Hermeneutics has had some recognition within communication studies, but perhaps not enough. It received a particularly warm welcome in the 1970s, due in large part to the philosophical support it lent to qualitative methodology. With a greater interest in power since the 1980s, communication scholars tended to turn to critical and postmodern theories, though interest in hermeneutics persists as a key to understanding the curiously distanced communicative situation of broadcasting, and abiding questions in rhetorical theory (Hyde 2001). If communication is fundamentally a matter of distance and its bridging, and human existence is fundamentally interpretive, then hermeneutics holds a key to understanding communication in general. Whether taken strictly or broadly, hermeneutics still has much to say about basic communication problems.
References:
- Derrida, J. (1982). Margins of philosophy (trans. A. Bass). Chicago, IL: University of Chicago Press. (Original work published 1972).

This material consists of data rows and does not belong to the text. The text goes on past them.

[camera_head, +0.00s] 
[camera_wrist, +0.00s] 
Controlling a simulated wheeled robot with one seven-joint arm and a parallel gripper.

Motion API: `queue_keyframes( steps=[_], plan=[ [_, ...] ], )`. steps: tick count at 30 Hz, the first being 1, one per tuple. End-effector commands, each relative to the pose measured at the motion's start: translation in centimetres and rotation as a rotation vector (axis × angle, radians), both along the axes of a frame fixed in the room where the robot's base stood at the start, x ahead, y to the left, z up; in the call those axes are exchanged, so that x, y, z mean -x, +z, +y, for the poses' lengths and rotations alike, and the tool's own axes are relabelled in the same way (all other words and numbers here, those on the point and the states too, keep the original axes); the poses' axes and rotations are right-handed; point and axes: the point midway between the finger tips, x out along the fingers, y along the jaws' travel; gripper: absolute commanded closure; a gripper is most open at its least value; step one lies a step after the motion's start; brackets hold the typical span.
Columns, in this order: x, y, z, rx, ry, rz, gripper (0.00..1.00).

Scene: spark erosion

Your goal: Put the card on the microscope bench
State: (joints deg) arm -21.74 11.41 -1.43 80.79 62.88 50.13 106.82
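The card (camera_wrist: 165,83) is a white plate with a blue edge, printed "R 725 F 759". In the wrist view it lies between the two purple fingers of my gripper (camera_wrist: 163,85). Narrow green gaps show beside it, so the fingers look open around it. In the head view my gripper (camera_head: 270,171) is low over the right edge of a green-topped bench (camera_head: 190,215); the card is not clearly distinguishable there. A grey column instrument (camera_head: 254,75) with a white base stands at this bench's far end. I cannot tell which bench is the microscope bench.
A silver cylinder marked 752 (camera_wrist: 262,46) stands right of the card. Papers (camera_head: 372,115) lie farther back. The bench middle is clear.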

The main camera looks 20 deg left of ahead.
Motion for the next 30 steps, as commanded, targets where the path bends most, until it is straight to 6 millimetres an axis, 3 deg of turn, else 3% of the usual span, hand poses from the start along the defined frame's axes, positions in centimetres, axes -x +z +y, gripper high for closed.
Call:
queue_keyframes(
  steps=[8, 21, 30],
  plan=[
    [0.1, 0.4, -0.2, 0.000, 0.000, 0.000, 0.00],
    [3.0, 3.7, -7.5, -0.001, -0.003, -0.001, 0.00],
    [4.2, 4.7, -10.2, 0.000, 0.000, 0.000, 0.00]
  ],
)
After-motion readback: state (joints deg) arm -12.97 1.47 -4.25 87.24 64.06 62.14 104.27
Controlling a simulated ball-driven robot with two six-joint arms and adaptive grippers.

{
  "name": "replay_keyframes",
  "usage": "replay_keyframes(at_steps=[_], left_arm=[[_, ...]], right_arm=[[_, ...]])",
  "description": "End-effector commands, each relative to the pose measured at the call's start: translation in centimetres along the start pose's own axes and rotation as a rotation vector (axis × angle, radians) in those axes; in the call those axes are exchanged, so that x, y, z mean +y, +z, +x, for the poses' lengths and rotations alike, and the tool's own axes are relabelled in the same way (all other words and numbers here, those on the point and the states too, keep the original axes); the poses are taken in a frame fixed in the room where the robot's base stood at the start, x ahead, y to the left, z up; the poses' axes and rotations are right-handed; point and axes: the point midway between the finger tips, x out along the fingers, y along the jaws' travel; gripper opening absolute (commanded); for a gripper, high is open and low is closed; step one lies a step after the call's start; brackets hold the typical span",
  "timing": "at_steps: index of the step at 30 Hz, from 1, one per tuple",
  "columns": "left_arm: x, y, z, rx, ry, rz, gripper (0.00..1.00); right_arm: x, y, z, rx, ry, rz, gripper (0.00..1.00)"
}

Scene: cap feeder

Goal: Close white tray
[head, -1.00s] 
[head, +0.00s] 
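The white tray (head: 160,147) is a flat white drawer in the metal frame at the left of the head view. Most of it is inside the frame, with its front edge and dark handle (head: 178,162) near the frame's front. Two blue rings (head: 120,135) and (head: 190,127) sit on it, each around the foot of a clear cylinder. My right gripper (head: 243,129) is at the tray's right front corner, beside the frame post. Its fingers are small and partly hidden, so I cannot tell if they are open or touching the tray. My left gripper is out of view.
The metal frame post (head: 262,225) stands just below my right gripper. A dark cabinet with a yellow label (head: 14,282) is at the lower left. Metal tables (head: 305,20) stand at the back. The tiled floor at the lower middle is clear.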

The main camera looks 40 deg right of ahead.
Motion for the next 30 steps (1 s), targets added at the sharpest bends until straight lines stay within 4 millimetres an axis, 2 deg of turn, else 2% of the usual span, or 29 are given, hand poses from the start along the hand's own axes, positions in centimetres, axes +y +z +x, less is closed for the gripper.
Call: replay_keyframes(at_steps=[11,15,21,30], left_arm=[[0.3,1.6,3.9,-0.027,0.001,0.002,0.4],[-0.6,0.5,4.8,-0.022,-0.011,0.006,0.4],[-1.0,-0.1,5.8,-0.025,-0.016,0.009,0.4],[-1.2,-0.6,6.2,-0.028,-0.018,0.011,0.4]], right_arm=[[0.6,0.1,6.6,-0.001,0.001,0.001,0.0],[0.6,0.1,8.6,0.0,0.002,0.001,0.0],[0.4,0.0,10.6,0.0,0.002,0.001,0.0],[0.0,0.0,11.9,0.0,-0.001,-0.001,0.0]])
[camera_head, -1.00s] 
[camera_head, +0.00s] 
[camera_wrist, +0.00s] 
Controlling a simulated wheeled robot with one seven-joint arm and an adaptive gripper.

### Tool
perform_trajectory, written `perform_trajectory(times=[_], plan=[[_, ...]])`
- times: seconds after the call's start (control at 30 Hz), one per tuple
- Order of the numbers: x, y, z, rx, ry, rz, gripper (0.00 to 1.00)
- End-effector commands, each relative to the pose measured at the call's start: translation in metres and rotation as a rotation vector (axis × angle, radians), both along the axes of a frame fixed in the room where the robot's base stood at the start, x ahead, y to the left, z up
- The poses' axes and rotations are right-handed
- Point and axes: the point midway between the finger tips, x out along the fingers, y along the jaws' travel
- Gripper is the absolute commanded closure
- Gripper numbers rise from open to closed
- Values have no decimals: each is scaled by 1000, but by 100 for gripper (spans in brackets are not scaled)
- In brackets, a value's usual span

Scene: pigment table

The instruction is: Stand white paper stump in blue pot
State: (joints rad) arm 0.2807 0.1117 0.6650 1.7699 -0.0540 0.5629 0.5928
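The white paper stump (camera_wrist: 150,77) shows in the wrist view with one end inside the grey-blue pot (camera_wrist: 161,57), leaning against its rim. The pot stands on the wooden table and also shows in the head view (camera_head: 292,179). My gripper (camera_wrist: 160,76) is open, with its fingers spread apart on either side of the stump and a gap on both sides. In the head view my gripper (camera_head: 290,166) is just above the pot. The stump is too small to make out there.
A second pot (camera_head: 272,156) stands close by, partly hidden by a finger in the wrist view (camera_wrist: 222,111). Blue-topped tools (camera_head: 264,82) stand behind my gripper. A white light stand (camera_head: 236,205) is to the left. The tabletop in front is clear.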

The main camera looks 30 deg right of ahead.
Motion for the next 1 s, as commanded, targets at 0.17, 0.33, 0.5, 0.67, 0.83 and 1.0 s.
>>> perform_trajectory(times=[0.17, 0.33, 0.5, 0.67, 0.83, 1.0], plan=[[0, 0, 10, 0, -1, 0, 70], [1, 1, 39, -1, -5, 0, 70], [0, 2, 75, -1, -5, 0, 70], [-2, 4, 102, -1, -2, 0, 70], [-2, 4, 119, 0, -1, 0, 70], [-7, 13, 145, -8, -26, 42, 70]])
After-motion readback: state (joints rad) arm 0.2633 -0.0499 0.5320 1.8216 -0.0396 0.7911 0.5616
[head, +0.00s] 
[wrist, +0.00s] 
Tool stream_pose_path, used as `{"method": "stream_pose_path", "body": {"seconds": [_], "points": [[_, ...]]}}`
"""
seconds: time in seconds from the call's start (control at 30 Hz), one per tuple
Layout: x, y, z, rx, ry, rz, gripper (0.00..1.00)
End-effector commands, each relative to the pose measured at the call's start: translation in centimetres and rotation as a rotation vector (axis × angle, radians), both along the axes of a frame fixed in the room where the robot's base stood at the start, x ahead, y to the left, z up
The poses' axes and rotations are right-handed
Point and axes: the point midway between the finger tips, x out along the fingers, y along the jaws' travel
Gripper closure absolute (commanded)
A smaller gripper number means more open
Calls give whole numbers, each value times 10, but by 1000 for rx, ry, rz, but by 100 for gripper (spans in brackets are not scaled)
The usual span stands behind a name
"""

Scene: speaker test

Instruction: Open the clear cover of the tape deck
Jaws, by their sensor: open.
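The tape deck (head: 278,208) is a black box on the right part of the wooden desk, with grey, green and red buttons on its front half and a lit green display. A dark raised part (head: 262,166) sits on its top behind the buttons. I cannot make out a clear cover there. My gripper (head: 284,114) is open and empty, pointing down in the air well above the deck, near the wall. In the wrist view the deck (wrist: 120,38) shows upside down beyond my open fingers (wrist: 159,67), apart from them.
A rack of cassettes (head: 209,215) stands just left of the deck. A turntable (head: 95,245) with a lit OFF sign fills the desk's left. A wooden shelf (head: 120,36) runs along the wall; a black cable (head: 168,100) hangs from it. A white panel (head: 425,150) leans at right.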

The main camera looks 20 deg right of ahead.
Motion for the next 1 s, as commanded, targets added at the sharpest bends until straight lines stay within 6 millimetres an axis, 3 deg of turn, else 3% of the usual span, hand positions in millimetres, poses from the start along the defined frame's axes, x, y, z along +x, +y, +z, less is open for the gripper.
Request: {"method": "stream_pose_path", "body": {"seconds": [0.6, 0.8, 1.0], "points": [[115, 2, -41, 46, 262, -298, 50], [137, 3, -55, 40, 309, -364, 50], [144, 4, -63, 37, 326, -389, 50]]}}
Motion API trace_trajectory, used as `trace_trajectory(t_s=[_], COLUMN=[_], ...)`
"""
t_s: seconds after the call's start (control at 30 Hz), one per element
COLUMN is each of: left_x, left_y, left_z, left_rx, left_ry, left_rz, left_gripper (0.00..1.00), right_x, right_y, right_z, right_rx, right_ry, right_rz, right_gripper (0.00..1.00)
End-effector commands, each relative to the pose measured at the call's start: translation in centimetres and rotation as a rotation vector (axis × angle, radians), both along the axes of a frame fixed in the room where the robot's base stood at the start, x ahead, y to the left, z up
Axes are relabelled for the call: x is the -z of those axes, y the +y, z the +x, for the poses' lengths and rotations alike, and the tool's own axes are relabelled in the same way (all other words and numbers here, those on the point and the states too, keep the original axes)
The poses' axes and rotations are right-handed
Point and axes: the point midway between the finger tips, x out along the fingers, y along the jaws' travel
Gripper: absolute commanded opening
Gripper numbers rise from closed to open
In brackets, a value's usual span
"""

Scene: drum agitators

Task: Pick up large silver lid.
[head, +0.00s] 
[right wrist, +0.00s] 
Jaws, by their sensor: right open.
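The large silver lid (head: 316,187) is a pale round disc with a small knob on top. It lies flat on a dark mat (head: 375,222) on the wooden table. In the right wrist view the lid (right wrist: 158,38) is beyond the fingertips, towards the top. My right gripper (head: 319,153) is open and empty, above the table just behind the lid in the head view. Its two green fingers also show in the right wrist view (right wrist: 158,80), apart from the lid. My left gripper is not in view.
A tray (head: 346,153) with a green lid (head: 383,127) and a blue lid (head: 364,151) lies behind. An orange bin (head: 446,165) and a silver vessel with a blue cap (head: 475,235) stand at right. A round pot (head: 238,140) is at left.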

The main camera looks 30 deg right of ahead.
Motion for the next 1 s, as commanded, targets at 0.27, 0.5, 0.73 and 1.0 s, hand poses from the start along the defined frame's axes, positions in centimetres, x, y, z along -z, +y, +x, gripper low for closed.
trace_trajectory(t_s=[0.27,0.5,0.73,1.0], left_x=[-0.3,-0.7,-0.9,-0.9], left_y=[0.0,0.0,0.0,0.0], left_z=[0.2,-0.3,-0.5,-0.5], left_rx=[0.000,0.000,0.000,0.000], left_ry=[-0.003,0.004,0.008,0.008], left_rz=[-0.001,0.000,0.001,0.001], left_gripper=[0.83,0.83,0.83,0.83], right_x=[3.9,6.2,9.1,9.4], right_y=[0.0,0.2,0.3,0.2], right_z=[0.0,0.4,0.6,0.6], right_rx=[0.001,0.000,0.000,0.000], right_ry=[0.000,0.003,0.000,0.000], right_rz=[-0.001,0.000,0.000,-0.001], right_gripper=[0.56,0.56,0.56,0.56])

- Gadamer, H.-G. (1971). Hermeneutik. In J. Ritter (ed.), Historisches Wörterbuch der Philosophie [Historical dictionary of philosophy]. Basel: Schwabe, pp. 1061–1073.
- Gadamer, H.-G. (2004). Truth and method (trans. J. Weinsheimer & D. Marshall), 2nd rev. edn. New York: Continuum. (Original work published 1960).
- Grondin, J. (1994). Introduction to philosophical hermeneutics (trans. J. Weinsheimer). New Haven, CT: Yale University Press.
- Habermas, J. (1977). A review of Gadamer’s Truth and method (trans. F. Dallmayr & T. McCarthy). In F. Dallmayr & T. McCarthy (eds.), Understanding and social inquiry. Notre Dame, IN: University of Notre Dame Press, pp. 335 –363. (Original work published 1970).
- Hyde, M. (2001). Hermeneutics. In T. Sloane (ed.), Encyclopedia of rhetoric. Oxford: Oxford University Press, pp. 329 –337.
- Kittler, F. A. (1990). Discourse networks, 1800/1900 (trans. M. Meteer). Stanford, CA: Stanford University Press.
- McCormick, S. (2003). Earning one’s inheritance: Rhetorical criticism, everyday talk, and public discourse. Quarterly Journal of Speech, 89, 109 –131.
- Peters, J. D. (1999). Speaking into the air: A history of the idea of communication. Chicago, IL: University of Chicago Press.
- Ricoeur, P. (1981). Hermeneutics and the human sciences: Essays on language, action, and interpretation (ed. and trans. J. B. Thompson). Cambridge: Cambridge University Press.
- Said, E. (1983). The world, the text, and the critic. Cambridge, MA: Harvard University Press.